Data segment:

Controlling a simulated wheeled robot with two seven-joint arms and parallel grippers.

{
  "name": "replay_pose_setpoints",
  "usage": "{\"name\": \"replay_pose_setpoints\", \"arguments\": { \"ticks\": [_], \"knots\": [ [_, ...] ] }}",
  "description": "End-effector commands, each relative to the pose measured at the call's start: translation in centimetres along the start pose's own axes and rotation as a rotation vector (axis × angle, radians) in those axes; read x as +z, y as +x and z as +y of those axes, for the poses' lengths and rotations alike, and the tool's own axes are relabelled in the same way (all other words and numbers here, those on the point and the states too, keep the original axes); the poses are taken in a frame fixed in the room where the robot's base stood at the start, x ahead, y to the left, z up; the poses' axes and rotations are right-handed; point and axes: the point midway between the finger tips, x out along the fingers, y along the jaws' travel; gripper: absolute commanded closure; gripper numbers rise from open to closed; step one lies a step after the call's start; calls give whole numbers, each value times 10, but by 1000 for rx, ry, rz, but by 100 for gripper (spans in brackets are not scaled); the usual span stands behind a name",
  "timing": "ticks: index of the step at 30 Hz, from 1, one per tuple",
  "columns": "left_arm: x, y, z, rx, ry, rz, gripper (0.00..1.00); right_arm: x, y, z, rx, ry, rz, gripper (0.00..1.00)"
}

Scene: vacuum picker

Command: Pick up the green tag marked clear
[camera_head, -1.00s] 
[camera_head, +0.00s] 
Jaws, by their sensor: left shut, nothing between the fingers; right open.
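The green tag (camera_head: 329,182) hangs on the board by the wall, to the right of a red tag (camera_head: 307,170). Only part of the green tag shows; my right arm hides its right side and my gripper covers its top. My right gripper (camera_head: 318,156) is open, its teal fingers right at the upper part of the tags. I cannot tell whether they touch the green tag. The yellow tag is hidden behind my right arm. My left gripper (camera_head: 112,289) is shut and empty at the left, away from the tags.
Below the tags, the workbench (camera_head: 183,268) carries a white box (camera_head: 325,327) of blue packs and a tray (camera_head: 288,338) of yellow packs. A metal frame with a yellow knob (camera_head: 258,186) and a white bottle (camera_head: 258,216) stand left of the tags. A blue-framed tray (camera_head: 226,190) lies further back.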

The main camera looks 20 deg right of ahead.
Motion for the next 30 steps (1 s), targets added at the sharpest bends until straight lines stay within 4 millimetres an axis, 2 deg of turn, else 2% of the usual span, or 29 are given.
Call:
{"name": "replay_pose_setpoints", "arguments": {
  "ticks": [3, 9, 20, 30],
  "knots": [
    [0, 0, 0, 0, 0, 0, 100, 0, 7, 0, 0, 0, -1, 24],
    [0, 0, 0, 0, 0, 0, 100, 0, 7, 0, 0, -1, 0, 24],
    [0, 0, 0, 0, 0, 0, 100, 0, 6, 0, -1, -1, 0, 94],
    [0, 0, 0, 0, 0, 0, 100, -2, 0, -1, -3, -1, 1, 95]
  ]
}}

Short problem: Retype, in the same exact form, the lines of the material above from the line holding "rz, gripper (0.00..1.00);" through the line holding "[camera_head, +0.00s]".

Written answer:
  "columns": "left_arm: x, y, z, rx, ry, rz, gripper (0.00..1.00); right_arm: x, y, z, rx, ry, rz, gripper (0.00..1.00)"
}

Scene: vacuum picker

Command: Pick up the green tag marked clear
[camera_head, -1.00s] 
[camera_head, +0.00s] 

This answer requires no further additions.